= WHAT THIS TASK INVOLVES =
Only lines with the word "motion" are needed; collect each of them from the listing below.

= SUPPLIED MATERIAL =
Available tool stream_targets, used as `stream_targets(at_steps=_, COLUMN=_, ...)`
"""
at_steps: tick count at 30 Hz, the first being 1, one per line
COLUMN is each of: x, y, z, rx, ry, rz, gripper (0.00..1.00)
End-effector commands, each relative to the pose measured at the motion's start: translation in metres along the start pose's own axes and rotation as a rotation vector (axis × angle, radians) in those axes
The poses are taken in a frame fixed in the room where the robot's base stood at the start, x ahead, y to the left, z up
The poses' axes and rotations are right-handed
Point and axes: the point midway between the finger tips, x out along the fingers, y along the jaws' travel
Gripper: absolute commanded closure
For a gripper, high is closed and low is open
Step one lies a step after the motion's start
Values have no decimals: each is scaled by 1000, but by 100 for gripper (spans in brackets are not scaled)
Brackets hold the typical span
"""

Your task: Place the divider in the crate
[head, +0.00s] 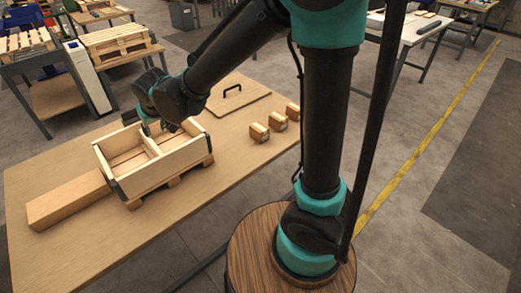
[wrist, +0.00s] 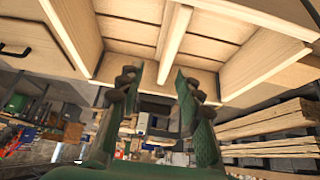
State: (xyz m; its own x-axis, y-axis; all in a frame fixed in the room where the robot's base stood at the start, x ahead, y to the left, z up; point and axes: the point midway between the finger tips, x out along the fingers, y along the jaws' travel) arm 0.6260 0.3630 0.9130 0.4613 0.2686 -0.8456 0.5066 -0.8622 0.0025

= RESULT OF THE EXERCISE =
End-effector commands, each relative to the pose measured at the motion's start: translation in metres along the start pose's own axes and rotation as a rotation vector (axis × angle, radians) in those axes
Step one lies a step after the motion's start

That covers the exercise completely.